▸ **MATERIAL TO PROCESS**
>> BEGIN
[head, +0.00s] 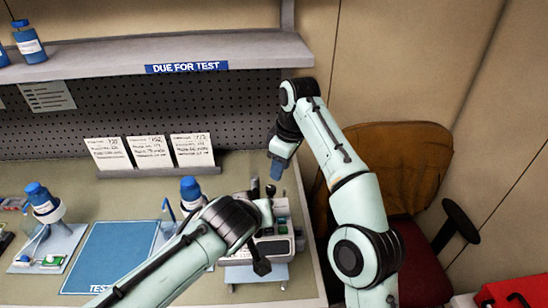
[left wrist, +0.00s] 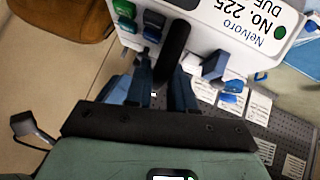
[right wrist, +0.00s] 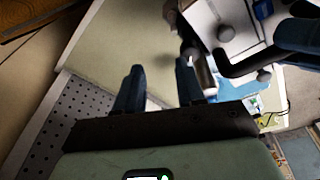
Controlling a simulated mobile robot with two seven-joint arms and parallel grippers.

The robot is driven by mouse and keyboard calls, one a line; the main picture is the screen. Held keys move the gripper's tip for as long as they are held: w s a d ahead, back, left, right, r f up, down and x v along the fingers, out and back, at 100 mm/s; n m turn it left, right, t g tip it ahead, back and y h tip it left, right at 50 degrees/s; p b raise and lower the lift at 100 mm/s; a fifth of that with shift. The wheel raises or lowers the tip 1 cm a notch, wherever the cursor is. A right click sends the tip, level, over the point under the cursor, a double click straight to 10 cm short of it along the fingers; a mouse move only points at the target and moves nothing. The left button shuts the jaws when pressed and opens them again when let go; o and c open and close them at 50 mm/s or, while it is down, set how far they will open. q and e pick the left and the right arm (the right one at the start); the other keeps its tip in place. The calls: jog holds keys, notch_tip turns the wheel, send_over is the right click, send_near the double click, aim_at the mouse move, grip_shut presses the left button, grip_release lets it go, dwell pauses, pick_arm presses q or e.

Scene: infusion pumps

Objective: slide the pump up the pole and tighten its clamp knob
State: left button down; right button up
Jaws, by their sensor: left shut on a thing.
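The pump (head: 272,246) is a white box with green and blue keys, on the bench's right part. Its labelled face shows upside down in the left wrist view (left wrist: 240,22). My left gripper (left wrist: 163,76) is at its top edge, shut on the dark handle bar (left wrist: 176,45). My left forearm hides part of the pump in the head view. My right gripper (head: 276,170) points down behind the pump, open and empty in the right wrist view (right wrist: 158,80). A short metal pole piece (right wrist: 207,76) shows beyond its fingers. I cannot clearly single out the clamp knob.
A card rack (head: 150,172) stands behind, below a shelf (head: 120,58). A chair (head: 400,165) is beyond the bench's right edge, and a red case (head: 515,292) is at lower right.

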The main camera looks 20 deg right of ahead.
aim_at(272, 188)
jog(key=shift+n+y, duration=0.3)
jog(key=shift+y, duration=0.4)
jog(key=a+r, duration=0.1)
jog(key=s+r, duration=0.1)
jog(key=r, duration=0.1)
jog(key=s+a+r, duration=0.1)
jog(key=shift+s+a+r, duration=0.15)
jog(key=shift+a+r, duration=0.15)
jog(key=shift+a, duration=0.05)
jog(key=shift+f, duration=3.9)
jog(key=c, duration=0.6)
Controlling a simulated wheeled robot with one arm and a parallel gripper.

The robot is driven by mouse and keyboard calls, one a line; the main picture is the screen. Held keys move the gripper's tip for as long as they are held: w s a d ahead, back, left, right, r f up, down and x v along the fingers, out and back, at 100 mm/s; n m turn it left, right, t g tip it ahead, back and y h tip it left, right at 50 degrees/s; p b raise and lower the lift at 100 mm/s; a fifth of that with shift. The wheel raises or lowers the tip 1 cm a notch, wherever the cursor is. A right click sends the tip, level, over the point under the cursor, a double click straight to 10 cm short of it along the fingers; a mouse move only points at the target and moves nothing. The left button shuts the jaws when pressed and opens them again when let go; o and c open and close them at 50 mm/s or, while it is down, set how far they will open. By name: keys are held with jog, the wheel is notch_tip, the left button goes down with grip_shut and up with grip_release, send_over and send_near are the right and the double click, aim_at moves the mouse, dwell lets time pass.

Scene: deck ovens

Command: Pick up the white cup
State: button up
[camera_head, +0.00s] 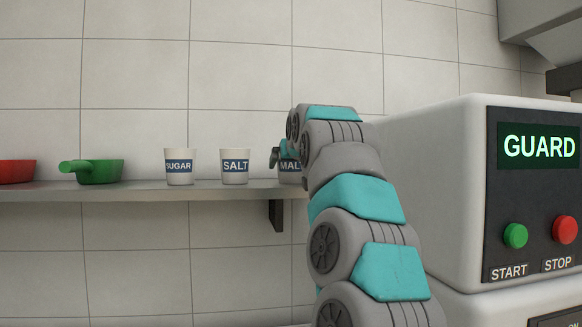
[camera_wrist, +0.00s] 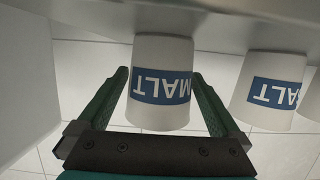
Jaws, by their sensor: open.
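Three white cups with blue labels stand upright in a row on the wall shelf: SUGAR (camera_head: 179,167), SALT (camera_head: 234,167) and MALT (camera_head: 290,168). The MALT cup is partly hidden by my arm in the head view. In the upside-down wrist view, the MALT cup (camera_wrist: 161,60) shows between the two fingers of my open gripper (camera_wrist: 160,73), with a gap visible on each side. I cannot tell whether the fingertips reach fully around it. The SALT cup (camera_wrist: 270,95) is to the right there, outside the fingers.
The shelf (camera_head: 130,191) runs along the tiled wall, with a green pan (camera_head: 98,172) and a red pan (camera_head: 16,171) at the left. A large machine with a GUARD display (camera_head: 539,147) and START and STOP buttons stands close at the right.

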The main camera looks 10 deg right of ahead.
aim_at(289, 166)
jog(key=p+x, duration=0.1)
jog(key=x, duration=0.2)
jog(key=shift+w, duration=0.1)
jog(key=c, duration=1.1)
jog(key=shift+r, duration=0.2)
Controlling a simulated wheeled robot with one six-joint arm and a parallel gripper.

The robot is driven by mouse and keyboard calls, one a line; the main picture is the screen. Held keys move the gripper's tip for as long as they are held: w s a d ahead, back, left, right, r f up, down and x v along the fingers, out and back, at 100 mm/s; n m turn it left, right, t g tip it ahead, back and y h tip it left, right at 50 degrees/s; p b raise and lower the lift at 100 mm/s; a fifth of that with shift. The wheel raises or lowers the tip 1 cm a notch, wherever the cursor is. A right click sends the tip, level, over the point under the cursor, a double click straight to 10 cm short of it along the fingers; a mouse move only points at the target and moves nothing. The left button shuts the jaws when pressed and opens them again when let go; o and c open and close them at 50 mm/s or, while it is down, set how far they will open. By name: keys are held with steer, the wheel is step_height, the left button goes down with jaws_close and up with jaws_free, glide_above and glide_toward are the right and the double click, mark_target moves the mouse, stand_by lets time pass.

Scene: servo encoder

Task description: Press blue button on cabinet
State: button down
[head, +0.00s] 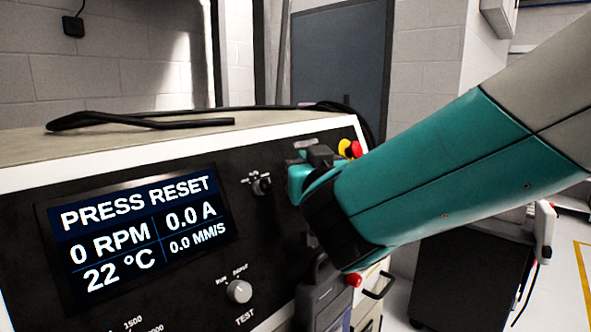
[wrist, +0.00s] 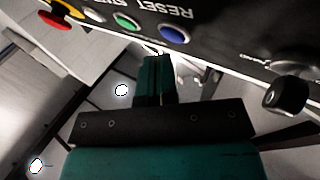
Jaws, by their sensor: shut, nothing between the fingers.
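The blue button (wrist: 174,35) is on the cabinet's black front panel in the wrist view, by the upside-down label RESET. My gripper (wrist: 155,54) is shut and empty. In the wrist view its teal fingers point up toward the panel, with their tips just below and left of the blue button. I cannot tell whether they touch the panel. In the head view the cabinet (head: 250,283) fills the lower left. My arm hides the blue button there, and the fingertips cannot be made out.
A green button (wrist: 126,26), a white button (wrist: 95,15) and a red emergency stop (wrist: 55,21) line the panel left of the blue button. A black knob (wrist: 287,95) juts out at right. The cabinet's display (head: 140,232) reads PRESS RESET. A black handle-like bar (head: 135,121) lies on top.

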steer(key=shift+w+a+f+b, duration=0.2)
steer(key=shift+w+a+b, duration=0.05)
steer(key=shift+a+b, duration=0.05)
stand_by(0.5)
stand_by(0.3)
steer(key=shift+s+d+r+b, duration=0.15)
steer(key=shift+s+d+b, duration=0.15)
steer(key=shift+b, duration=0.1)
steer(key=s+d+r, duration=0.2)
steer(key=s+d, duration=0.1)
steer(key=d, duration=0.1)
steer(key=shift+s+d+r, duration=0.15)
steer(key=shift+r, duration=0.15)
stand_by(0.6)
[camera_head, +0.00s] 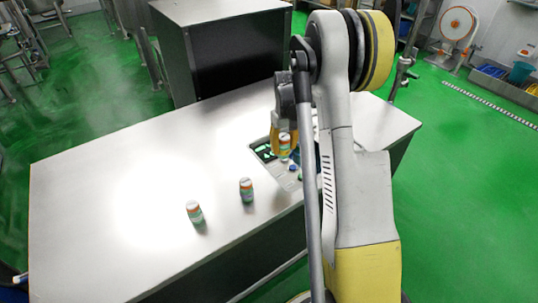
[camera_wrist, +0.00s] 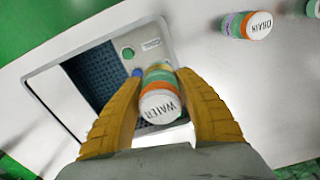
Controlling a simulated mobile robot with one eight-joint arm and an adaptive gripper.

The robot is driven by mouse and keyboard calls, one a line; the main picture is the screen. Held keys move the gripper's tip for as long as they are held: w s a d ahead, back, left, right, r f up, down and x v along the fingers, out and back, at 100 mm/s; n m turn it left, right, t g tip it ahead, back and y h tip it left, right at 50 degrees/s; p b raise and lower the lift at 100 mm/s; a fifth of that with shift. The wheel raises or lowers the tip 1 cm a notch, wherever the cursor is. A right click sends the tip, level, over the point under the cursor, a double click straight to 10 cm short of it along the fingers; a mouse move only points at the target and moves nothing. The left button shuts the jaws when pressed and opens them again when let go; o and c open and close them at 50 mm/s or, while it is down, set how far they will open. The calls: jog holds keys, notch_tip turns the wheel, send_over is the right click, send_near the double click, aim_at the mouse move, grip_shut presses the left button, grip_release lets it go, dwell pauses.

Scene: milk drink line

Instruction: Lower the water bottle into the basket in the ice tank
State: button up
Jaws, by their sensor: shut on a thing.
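My gripper (camera_wrist: 158,84) has its two yellow fingers shut on the water bottle (camera_wrist: 160,105), whose white cap reads "WATER". The bottle has orange and green bands. In the head view the held bottle (camera_head: 284,146) shows at the ice tank (camera_head: 289,179), beside my arm. In the wrist view the ice tank (camera_wrist: 45,70) is a metal-framed opening set in the table. A dark blue mesh basket (camera_wrist: 92,72) shows in it, left of the bottle. The bottle appears above the tank's panel side, not over the basket; its exact height is unclear. My fingers hide part of the tank.
The head view shows two bottles (camera_head: 246,190) (camera_head: 195,213) on the table (camera_head: 110,190).

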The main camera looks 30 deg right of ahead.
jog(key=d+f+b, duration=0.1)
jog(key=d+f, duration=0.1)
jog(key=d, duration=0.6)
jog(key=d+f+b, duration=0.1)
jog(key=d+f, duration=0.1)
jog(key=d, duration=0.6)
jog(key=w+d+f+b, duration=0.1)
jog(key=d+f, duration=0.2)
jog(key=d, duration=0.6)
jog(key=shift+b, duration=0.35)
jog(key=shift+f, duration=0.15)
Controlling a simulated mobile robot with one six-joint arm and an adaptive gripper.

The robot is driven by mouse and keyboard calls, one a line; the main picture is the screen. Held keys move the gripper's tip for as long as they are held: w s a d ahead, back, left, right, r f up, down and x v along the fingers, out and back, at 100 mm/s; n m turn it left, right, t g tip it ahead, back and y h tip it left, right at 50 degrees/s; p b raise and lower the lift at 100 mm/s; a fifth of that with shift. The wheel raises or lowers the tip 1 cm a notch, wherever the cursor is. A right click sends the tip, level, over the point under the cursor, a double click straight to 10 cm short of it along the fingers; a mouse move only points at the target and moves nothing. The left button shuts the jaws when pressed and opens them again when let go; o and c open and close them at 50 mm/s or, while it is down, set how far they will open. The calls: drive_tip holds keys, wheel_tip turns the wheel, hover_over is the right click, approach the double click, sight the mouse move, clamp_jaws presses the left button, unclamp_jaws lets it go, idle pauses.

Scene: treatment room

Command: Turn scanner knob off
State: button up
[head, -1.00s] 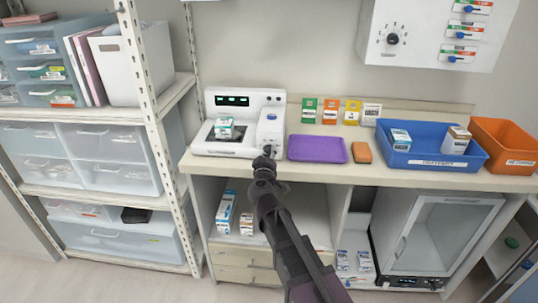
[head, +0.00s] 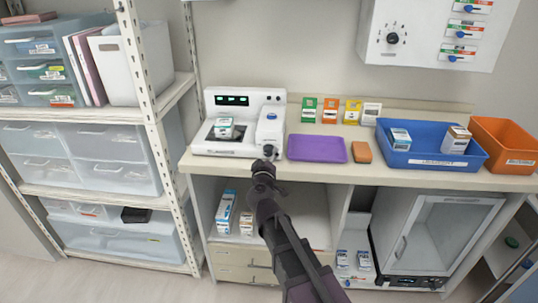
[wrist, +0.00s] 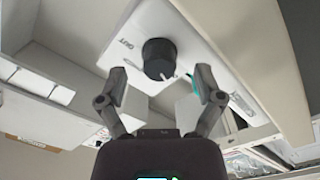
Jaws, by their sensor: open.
>> END
▸ **WHAT YOU WILL DO**
Skip every picture and return the lines above from the top through the one that contains "State: left button down; right button up".

▸ **REPLY TO THE TASK**
[head, +0.00s] 
[left wrist, +0.00s] 
[right wrist, +0.00s] 
Controlling a simulated mobile robot with two seven-joint arms and parallel grippers.

The robot is driven by mouse and keyboard calls, one a line; the main picture is the screen. Held keys move the gripper's tip for as long as they are held: w s a d ahead, back, left, right, r f up, down and x v along the fingers, out and back, at 100 mm/s; n m turn it left, right, t g tip it ahead, back and y h tip it left, right at 50 degrees/s; p b raise and lower the lift at 100 mm/s; a fifth of that with shift. The wheel raises or lowers the tip 1 cm a notch, wherever the cursor is. A right click sends the tip, level, over the point under the cursor, a double click straight to 10 cm short of it along the fingers; a mouse move only points at the target and moves nothing. The left button shuts the jaws when pressed and opens them again when let go; o and c open and close them at 50 mm/s or, while it is down, set how far they will open. q and e pick the left and the right arm (the right one at the start); the other keeps its tip in place. The calls: jog holds keys, notch_tip turns the wheel, send_over is the right click, send_near the double click, aim_at the mouse move, grip_shut presses the left button, grip_release lets it go, dwell pauses, pick_arm presses q or e.

Scene: infusion pumps

Objective: slide the pump up the pole and tighten its clamp knob
State: left button down; right button up

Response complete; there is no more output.